As Heclo suggests issue networks entails an appreciation of the advocacy coalitions. It is important to note that these coalitions could be pulling to different sides with each expecting to succeed in the end. The School Lunch Reinvention Program again comes into perspective at this juncture. The interests groups in this context spanned the Legislators in-charge of budgets, to the health activist groups such as the Public Voice for Food and Health Policy. It is, therefore, the function of the administrator to identify and recognize the power dynamics in these interests groups. An administrator needs to appreciate that despite the right or the wrong being as clear as day and night, the policy formulation and implementation would likely go towards the interest group that has more power. In the end, therefore, the winner in the policy formulation in terms of direction and implementation often is the powerful and not necessarily the right one. For that reason, the administrator needs to strike a compromise between being morally right and being politically correct. In my opinion, it would be essential for the policy administrator to enter into coalitions with the parties that seem to have the power. In entering into the coalition, it would be incumbent for the administrator to convince the power players of the essential elements and the general direction policy formulation needs to take. This would enable the successful attainment of the important elements of the project at whatever level of administration.
The issue networks theory advocates for an appreciation of the power system in the political administrative framework. It demands for the comprehensive application of advocacy skills and negotiations in any policy formulation and implementation system. In that context, in matters concerning the training of public administrators, it would be useful for the administrators to be made aware of the various elements and issues in the policy formulation process. It would be useful for the administrators to understand the power dynamic and learn how to handle the advocacy coalitions. The success or failure thereof of a policy whether at the formulation stage or the implementation stage will depend on the reception given by the stakeholder concerned. It would, therefore, be necessary for administrators to approach policy formulation and implementation from a point of information and knowledge by ensuring that the parties attendant to the policy have their input incorporated and considered. This participation process needs to be consultative and all-inclusive so as to get everyone on board. However, the administrator needs to be made aware that consensus may not always be the case. The Lunch Program is a good example to show the conflicts that could potentially arise even where it was not expected. It would not only be impossible for all parties interests to be taken into consideration, but the policy could equally occasion cases where some privileges are tamped with. It is this latter group of persons and bodies that need to be heard and considered in more detail. However, in cases where compromising their interests is inevitable in the interest of the success of the policy, the administrators need to be made aware of the need to carry on unperturbed. The approach taken by Ellen Haas suffices as the best example to illustrate that. In the long run, some of the interests of the advocacy groups would prove to be merely selfish and personal and hence can be compromised.

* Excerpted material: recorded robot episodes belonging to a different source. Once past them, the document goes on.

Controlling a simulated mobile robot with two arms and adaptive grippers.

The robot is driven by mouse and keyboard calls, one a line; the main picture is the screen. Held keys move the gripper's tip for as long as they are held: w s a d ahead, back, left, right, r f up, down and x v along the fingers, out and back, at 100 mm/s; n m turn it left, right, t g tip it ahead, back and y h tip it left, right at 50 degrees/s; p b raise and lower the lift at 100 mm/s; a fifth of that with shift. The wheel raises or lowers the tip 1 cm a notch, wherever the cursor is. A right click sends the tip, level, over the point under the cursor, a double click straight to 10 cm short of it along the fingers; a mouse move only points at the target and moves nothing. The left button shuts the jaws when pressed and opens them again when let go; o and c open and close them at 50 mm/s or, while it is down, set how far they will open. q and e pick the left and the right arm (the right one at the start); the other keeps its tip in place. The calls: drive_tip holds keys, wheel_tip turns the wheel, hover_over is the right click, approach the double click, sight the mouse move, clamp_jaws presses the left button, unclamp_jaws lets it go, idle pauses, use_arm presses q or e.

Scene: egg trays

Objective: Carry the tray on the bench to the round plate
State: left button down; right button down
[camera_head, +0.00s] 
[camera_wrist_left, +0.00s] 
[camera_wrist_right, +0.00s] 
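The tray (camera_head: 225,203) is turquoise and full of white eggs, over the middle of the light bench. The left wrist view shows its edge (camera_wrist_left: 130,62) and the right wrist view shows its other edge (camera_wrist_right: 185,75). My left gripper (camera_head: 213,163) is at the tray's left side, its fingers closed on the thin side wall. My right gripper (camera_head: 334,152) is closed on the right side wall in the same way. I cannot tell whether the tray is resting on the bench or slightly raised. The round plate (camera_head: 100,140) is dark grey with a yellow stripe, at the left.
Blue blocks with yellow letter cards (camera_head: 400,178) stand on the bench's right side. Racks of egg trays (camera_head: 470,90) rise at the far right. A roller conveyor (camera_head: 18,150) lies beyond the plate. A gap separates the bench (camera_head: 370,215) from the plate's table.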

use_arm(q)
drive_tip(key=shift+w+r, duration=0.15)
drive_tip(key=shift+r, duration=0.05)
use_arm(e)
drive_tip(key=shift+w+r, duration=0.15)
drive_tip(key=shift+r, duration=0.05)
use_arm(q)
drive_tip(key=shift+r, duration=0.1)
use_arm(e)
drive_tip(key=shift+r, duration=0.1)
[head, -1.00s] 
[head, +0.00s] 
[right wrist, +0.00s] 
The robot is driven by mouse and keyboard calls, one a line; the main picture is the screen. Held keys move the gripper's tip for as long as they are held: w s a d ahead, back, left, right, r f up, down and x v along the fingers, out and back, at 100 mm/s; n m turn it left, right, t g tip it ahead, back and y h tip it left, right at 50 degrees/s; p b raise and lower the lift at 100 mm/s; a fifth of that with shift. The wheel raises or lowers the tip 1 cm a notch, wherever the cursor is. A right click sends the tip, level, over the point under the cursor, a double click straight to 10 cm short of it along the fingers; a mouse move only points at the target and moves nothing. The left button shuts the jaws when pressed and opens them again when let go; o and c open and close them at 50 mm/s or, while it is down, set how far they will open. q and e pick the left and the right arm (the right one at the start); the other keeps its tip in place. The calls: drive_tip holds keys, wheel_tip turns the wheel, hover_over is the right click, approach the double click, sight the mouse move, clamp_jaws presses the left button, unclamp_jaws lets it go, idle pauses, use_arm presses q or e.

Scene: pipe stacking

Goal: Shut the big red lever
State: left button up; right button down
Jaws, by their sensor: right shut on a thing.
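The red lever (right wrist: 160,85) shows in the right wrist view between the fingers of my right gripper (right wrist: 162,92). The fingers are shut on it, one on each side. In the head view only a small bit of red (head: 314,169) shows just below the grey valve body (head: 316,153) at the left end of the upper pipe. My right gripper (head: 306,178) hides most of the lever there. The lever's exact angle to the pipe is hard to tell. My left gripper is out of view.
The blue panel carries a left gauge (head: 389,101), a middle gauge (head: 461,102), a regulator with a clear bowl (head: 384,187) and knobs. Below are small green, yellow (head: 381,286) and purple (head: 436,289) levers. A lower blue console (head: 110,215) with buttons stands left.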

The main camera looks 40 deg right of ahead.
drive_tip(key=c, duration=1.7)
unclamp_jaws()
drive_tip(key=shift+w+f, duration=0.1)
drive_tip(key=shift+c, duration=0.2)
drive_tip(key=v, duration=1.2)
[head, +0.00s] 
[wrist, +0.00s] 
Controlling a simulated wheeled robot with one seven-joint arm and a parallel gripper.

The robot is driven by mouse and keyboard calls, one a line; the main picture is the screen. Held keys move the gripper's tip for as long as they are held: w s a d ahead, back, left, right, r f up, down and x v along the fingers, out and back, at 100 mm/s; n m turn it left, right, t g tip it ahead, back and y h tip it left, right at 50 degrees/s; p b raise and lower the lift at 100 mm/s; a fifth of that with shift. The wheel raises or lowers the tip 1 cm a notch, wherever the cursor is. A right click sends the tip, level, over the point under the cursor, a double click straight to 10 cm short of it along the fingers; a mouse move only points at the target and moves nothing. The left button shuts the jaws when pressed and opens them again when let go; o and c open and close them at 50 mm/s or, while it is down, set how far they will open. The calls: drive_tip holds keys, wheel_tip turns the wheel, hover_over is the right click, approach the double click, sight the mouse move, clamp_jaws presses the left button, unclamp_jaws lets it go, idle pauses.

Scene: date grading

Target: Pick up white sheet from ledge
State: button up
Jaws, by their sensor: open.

However, this should not be read that the theory of issue networks alters the jobs, tasks and roles performed by administrators. This clarification is important in appreciation of the principles of public administration. One of the arguments that have prevailed over time often is that public administration should be devoid of politics. In that context, it would be useful for policy formulators, that is, the administrators to divorce policy negotiations from political actions. The administrators need to stick to their script and offer their services only within the purview of public administration. They need not play into the murky waters of politics. The fact of joining the winning political side should only be informed by the need to realize the right objectives of the policy. Otherwise, the administrators must remain loyal to the principles of public administration. In addition, their service delivery and discharge must be in consonance with their normal day to day duties and tasks in public administration. The issue networks theory only calls for the pragmatic realization of policy implementation through compromise with the political relation.
Finally the theory of issues networks read in connect with the Reinventing the Lunch Program case has changed my opinion on what one needs to know for effectiveness in public administration. This is essentially because of my appreciation of the advocacy coalitions. In the previous contexts one would have easily been led to believe that public administration is purely non-political. However, the theory of issue networks introduces the interface between public administration and the body politic. It suggests that an appreciation of the power relations in the context of formulation and implementation is essential for the final successful oversight of the policy. The Lunch Program attests to this concept. From the lunch program, I have learnt the essential role dialogue and consultation plays. In addition, an administrator must be focused and well prepared for the job. The leadership provided by Ellen Haas is illustrative in the case. Her able leadership and direction shows the role administrators can play in getting the political powers on board for eventual success. In addition, I have learnt the place of bureaucracy in the administrative process. While the inventor of the bureaucracy had the good faith objective of ensuring order and certainty in systems, the power grab and corrupt administrators have used the very bureaucracy to abuse the system of its efficiency and effectiveness. It is, therefore, important that administrators learn how to apply bureaucracy only in the right manner and for the best interests of the majority. While the administrative function in policy formulation and implementation may seem boring and hard, the administrators can play their part effectively to make their work interesting and useful in the overall pursuit of public interests. This needs to be read in line with the overall object that reigns in public administration. The function of public administration remains that of giving services to the citizenry. Although the stakes and interests often remain high in public matters, public administrators must be conscious of the need to deliver services to the citizenry. The service must be the best available. It is on that premise that Ellen Haas succeeded in reinventing the Lunch Program.